----- MATERIAL -----

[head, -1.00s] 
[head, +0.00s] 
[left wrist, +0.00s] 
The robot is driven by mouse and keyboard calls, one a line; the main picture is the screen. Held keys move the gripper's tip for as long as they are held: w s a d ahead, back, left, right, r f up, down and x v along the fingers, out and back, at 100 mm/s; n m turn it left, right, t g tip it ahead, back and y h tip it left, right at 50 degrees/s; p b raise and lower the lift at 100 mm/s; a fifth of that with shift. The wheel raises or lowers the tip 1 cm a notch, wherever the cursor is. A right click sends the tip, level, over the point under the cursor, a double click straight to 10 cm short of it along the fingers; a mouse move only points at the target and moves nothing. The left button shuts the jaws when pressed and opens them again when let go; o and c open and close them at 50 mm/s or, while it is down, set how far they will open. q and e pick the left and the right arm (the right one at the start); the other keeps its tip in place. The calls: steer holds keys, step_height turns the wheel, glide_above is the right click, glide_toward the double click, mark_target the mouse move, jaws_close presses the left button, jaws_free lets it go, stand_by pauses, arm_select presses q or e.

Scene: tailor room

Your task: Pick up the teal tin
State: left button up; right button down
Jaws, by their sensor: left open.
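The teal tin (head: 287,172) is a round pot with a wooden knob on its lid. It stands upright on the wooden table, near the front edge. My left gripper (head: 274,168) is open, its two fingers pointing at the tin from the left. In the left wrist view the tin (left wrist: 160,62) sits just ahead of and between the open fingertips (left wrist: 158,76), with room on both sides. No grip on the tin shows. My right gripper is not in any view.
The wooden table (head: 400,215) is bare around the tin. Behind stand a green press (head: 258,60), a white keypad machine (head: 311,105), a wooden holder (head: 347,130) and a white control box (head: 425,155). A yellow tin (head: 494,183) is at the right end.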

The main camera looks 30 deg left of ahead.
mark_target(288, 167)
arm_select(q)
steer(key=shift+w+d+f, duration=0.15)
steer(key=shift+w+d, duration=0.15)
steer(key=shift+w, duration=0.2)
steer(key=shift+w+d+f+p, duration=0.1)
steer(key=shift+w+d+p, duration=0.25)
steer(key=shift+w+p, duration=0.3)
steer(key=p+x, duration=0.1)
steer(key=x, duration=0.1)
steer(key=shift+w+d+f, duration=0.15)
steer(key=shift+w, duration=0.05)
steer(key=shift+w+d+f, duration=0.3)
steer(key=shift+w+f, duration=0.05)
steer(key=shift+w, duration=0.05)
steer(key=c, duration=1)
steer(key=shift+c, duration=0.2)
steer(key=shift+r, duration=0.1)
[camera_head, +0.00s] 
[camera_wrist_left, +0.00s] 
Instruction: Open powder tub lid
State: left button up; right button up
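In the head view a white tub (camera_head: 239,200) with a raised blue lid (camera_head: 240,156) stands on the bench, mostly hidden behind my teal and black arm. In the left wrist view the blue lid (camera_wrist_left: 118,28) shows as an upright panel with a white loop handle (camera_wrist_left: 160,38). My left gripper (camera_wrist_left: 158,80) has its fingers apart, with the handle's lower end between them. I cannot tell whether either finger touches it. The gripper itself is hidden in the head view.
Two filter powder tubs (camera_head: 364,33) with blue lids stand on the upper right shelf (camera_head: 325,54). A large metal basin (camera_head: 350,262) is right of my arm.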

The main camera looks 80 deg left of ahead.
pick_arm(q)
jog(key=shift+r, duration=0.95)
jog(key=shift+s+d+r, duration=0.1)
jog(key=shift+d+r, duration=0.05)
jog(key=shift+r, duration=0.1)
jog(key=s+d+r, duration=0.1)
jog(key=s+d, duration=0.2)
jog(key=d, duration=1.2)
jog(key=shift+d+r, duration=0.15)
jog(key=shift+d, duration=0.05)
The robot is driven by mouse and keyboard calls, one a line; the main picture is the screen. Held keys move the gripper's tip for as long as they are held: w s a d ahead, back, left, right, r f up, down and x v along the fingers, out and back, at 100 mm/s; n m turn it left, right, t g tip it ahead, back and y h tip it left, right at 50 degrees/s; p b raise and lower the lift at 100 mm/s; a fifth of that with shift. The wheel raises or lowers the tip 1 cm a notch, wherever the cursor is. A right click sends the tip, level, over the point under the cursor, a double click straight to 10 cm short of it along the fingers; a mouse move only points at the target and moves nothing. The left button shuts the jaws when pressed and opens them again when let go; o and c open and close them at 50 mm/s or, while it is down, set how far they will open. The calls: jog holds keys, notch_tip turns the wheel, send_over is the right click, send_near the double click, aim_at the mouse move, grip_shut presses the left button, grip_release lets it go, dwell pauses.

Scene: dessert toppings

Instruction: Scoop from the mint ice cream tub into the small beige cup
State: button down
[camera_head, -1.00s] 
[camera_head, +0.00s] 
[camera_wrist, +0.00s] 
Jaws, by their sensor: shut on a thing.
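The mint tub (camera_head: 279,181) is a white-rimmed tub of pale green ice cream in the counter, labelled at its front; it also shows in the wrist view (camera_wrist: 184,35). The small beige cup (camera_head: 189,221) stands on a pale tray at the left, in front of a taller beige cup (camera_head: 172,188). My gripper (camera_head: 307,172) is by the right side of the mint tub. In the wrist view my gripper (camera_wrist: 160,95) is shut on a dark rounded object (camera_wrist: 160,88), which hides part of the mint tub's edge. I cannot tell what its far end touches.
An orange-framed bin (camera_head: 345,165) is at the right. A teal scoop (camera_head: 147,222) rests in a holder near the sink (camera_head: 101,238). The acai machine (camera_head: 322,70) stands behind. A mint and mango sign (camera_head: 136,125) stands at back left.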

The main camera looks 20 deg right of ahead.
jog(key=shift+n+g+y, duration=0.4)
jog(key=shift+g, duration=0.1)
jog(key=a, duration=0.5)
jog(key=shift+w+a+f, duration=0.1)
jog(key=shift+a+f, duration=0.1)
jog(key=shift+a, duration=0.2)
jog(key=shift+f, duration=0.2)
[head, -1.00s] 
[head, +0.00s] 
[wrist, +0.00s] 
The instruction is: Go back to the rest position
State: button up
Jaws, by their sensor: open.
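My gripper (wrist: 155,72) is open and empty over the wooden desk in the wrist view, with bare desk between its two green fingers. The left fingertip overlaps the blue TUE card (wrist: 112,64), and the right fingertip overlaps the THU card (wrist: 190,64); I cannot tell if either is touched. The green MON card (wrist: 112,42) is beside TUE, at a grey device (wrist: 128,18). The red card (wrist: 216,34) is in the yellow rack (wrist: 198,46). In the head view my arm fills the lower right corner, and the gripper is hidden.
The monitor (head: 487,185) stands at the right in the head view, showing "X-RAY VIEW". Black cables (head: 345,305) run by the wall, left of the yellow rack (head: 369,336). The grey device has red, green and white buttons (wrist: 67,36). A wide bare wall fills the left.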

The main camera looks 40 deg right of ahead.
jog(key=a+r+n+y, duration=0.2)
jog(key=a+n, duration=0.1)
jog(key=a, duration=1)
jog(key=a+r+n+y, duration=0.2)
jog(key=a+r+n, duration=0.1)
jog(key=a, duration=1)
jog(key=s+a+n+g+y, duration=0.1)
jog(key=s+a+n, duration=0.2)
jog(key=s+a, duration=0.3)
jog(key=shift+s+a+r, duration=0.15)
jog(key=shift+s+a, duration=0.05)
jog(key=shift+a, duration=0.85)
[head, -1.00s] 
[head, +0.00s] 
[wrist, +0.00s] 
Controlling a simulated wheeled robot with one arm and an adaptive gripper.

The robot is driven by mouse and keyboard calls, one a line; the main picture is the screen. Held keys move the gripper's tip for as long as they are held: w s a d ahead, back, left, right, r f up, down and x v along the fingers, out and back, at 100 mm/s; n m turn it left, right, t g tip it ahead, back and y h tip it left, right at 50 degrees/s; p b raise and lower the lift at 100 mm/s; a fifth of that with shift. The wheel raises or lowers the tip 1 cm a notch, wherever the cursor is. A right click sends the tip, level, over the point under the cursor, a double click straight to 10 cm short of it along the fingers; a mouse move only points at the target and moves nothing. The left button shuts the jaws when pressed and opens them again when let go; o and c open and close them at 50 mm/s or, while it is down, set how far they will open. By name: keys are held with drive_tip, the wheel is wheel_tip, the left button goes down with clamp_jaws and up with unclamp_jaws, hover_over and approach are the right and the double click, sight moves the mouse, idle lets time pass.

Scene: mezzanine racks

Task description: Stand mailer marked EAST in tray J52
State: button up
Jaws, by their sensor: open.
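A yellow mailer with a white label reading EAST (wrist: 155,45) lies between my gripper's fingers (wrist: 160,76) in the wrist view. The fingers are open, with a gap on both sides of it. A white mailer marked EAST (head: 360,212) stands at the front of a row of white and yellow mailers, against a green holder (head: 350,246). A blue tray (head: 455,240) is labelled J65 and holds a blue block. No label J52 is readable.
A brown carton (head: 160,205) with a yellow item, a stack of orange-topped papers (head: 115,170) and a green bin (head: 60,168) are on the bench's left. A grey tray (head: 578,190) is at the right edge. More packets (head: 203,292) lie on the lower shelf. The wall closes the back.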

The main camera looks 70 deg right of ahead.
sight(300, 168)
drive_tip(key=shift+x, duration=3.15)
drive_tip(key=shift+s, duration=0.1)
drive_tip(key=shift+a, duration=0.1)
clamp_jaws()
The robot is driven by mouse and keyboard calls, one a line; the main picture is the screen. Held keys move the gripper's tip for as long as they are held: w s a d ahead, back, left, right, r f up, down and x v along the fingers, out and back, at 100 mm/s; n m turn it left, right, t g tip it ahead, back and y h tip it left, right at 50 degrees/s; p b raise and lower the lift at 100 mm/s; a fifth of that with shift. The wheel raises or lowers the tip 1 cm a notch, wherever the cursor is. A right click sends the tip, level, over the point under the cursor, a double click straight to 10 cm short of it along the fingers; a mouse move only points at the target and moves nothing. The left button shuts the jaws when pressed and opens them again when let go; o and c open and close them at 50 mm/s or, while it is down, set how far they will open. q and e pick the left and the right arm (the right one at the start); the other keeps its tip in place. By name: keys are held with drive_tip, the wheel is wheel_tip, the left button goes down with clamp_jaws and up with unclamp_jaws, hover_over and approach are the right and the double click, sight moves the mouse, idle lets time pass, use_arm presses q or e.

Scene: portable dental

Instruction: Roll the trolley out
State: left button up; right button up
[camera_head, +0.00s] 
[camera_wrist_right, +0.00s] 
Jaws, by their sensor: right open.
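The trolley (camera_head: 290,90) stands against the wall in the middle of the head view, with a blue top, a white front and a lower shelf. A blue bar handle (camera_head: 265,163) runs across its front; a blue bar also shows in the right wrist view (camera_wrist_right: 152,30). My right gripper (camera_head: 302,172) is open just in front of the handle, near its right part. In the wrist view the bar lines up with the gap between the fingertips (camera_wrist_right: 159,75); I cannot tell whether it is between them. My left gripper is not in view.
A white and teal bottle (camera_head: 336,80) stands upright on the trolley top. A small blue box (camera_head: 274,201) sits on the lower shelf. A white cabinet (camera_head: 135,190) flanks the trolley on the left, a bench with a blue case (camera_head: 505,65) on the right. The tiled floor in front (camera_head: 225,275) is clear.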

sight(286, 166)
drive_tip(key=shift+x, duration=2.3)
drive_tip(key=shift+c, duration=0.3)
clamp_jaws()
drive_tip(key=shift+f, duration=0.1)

-----

DIRECTIONS FOR THIS TASK => Report every line containing the word "Scene" from the listing above.

ANSWER TO THE TASK =>
Scene: tailor room
Scene: dessert toppings
Scene: mezzanine racks
Scene: portable dental

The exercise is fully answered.